Pierre Poilievre, leader du Parti conservateur, est donc un libéral classique. Son discours repose sur un retour au « bon sens » face à ce qu’il perçoit comme les excès du gouvernement Trudeau. Selon lui, les dix années du régime Trudeau ont été marquées par une dépense publique excessive et des politiques idéologiques, notamment sur les plans écologique et socialiste. Son positionnement reflète une volonté de rupture avec ces orientations, en prônant des politiques plus pragmatiques et économiquement libérales.
Quel avenir pour le Québec ? Pensez-vous que tous ces bouleversements, qu’il s’agisse de l’influence de Trump, qui évoque l’idée de faire du Canada le 51ᵉ État, ou encore de la chute de Trudeau, pourraient favoriser une éventuelle indépendance du Québec ?
Il est difficile de prédire l’avenir, notamment en ce qui concerne les enjeux économiques et politiques complexes auxquels le Québec est confronté. La guerre tarifaire que Donald Trump laisse entrevoir pourrait en être un exemple significatif. Il est connu pour sa stratégie de déstabilisation de ses partenaires commerciaux, et la menace d’imposer des tarifs de 25 % sur certains produits fait partie de son approche pour renégocier le libre-échange au profit des États-Unis. Cependant, il reste incertain si ces tarifs seront réellement mis en place.
Historiquement, le mouvement indépendantiste québécois a toujours été favorable au libre-échange avec les États-Unis. La raison est simple : cela permet de « décanadianiser » l’économie québécoise. En favorisant des relations commerciales nord-sud avec les États-Unis, le Québec pourrait réduire sa dépendance économique envers le reste du Canada anglophone. Ce désenclavement économique a toujours été perçu comme un levier pour renforcer l’autonomie du Québec.
En ce qui concerne la souveraineté, le Québec se trouve dans une situation particulière. Deux référendums ont déjà été tenus sur la question de l’indépendance, mais le mouvement souverainiste n’a jamais su s’assurer de la mise en œuvre concrète de ces consultations, en cas de victoire.
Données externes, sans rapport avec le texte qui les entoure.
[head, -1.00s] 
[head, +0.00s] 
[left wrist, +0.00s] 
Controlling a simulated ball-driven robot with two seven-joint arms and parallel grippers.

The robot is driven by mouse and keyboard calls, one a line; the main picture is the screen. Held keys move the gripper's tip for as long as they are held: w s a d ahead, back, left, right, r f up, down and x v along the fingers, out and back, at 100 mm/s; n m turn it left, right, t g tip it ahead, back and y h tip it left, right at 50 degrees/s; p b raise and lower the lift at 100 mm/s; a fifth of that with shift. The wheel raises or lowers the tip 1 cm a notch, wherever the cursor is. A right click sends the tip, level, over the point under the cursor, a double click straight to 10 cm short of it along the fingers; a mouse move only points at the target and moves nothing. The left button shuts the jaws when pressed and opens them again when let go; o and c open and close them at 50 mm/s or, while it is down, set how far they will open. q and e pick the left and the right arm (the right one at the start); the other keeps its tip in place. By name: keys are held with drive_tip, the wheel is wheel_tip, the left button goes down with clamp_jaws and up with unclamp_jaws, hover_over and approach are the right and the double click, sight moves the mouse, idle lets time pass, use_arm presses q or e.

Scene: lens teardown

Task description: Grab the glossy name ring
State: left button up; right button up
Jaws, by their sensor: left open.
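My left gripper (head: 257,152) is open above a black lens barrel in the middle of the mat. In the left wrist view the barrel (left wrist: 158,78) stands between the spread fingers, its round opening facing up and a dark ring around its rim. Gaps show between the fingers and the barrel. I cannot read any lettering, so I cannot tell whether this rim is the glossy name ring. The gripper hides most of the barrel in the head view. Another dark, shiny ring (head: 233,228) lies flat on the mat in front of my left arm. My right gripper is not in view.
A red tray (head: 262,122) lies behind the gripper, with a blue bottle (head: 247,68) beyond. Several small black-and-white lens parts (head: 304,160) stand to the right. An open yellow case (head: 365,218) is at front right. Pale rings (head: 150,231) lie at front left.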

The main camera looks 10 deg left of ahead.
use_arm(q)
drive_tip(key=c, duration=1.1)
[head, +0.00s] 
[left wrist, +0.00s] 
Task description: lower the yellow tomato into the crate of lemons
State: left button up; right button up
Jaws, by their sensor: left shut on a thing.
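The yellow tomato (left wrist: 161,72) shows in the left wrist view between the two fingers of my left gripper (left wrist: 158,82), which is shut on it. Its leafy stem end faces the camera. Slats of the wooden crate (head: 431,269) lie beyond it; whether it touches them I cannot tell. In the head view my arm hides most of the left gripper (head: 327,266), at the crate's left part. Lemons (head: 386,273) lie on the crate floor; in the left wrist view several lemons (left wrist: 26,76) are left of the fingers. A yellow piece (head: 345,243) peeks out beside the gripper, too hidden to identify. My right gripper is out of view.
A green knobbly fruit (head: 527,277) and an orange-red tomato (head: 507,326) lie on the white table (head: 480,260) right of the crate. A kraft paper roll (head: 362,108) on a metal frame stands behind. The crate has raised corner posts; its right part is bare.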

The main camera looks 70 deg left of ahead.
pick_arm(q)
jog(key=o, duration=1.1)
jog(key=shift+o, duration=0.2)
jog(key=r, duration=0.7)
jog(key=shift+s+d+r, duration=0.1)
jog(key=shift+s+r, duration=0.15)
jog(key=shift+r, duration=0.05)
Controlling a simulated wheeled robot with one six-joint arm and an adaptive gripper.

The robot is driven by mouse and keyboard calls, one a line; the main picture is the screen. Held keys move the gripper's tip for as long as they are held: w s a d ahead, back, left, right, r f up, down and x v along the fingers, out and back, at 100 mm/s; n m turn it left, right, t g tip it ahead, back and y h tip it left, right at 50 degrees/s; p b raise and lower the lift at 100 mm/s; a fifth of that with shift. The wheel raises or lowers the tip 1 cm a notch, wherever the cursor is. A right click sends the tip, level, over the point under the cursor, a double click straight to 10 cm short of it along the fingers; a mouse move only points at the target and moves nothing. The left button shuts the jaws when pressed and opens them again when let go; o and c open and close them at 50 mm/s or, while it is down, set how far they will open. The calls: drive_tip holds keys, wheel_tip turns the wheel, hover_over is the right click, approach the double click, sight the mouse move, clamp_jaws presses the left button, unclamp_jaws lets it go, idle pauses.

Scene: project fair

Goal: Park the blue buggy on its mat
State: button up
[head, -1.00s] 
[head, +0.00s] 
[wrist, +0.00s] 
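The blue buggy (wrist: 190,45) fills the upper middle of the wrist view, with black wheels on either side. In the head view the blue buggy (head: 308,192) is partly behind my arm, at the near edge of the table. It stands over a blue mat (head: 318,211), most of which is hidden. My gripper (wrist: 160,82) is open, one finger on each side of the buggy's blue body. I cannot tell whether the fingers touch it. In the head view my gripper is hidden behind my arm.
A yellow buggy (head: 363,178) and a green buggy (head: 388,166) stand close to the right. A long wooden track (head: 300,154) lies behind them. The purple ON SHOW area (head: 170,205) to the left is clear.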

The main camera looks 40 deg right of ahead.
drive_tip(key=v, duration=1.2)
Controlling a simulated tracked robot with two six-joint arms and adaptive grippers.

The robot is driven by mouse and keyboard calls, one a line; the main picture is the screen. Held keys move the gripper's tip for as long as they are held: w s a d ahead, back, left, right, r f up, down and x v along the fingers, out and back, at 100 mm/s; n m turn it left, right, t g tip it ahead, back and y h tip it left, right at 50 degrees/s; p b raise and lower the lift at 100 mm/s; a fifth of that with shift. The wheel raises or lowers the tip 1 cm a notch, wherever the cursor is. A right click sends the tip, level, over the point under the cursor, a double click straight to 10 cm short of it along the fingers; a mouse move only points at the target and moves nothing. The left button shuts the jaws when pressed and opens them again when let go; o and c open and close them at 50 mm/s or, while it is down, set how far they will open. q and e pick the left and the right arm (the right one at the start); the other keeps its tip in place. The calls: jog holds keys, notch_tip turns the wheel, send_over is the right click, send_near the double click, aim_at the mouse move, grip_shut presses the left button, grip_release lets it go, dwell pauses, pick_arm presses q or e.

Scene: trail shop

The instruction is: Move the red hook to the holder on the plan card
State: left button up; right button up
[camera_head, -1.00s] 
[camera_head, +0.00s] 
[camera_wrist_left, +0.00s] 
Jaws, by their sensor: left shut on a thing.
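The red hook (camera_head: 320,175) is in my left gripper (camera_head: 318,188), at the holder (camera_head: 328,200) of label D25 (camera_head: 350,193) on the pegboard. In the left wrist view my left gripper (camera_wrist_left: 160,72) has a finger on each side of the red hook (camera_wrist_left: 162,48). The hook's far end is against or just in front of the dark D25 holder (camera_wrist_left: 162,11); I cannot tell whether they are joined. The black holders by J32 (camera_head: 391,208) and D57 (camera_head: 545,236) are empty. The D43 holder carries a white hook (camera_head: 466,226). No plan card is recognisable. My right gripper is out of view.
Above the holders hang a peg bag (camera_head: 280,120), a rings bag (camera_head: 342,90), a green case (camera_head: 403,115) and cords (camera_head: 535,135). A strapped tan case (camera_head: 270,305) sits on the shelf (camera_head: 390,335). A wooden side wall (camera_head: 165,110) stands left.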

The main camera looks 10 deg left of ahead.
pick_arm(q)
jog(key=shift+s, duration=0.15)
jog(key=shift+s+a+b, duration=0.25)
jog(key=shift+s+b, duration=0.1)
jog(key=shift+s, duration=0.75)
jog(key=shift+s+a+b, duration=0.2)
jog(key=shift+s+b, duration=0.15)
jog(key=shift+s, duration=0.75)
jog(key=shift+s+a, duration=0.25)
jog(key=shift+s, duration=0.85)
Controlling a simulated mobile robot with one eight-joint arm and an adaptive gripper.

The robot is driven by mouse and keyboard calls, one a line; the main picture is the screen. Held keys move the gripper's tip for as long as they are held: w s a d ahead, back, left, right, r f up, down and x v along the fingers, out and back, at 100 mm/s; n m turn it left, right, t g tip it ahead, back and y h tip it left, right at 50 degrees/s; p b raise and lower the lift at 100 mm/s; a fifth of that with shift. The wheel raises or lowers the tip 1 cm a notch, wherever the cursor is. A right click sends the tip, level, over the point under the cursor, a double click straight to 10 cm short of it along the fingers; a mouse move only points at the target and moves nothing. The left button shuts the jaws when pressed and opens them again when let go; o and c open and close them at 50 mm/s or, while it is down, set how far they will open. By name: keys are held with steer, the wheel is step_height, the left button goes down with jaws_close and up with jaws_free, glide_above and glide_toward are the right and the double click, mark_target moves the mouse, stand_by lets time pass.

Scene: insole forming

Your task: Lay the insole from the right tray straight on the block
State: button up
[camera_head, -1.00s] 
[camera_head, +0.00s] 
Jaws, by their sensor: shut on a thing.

À ce jour, le soutien à l’indépendance reste relativement stable, oscillant entre 30 et 40 % selon les périodes. Actuellement, il se situe autour de 38 %, ce qui suggère que, dans l’hypothèse d’un nouveau référendum, le mouvement souverainiste risquerait une nouvelle défaite. Cette stagnation dans les appuis représente un défi majeur pour le projet indépendantiste.
Pensez-vous qu’un véritable retour de la liberté d’expression puisse se concrétiser un jour ? Et est-ce que le rôle d’Elon Musk, la victoire de Trump et une succession d’événements pourraient permettre d’instaurer un climat où l’on pourra enfin s’exprimer librement en Europe ?
Il est important de considérer les réactions psychologiques et politiques qu’une droitisation des États-Unis pourrait engendrer à l’échelle internationale. Il est tout à fait possible que cette évolution suscite une réaction inverse en Europe, notamment sur des questions comme la liberté d’expression. C’est un phénomène déjà observable dans les rapports des commissaires européens, ainsi que dans l’attitude de la classe politique européenne et française vis-à-vis de certaines plateformes, comme le réseau social X. De nombreux utilisateurs quittent ce réseau, car ils rejettent la liberté d’expression qu’il promeut. Ce qu’ils cherchent, c’est davantage de restrictions au nom de la lutte contre la haine, la désinformation, et d’autres causes souvent mises en avant par une gauche autoritaire favorable à la censure.
La réélection éventuelle de Donald Trump pourrait exacerber cette tendance liberticide en Europe. Une telle victoire pourrait radicaliser les politiques européennes, en réaction aux "Rednecks américains" ayant soutenu Trump. On pourrait alors assister, dans les années à venir, à une Europe et une France encore plus liberticides, se positionnant en opposition idéologique claire face aux États-Unis dirigés par un mouvement national-conservateur et populiste. Cette hypothèse, bien que spéculative, ne doit pas être écartée.
Cependant, le contraire pourrait également se produire. L’intervention de figures influentes comme Elon Musk, qui s’implique ouvertement dans les affaires politiques européennes, pourrait jouer un rôle significatif. Par exemple, Musk a affiché son soutien à l’Alternative für Deutschland (AfD) en Allemagne. Il est envisageable que des oligarques proches de la droite financent des mouvements favorisant une plus grande liberté d’expression, une critique renforcée de l’immigration et une remise en question des structures fédérales européennes. L’Union européenne, perçue comme une fédération inachevée au statut encore flou, pourrait devenir une cible privilégiée de ces nouvelles dynamiques politiques.
Ces deux scénarios reflètent des avenirs possibles, l’un liberticide, l’autre plus libéral, chacun dépendant des forces en présence et de leur influence sur les politiques européennes et nationales.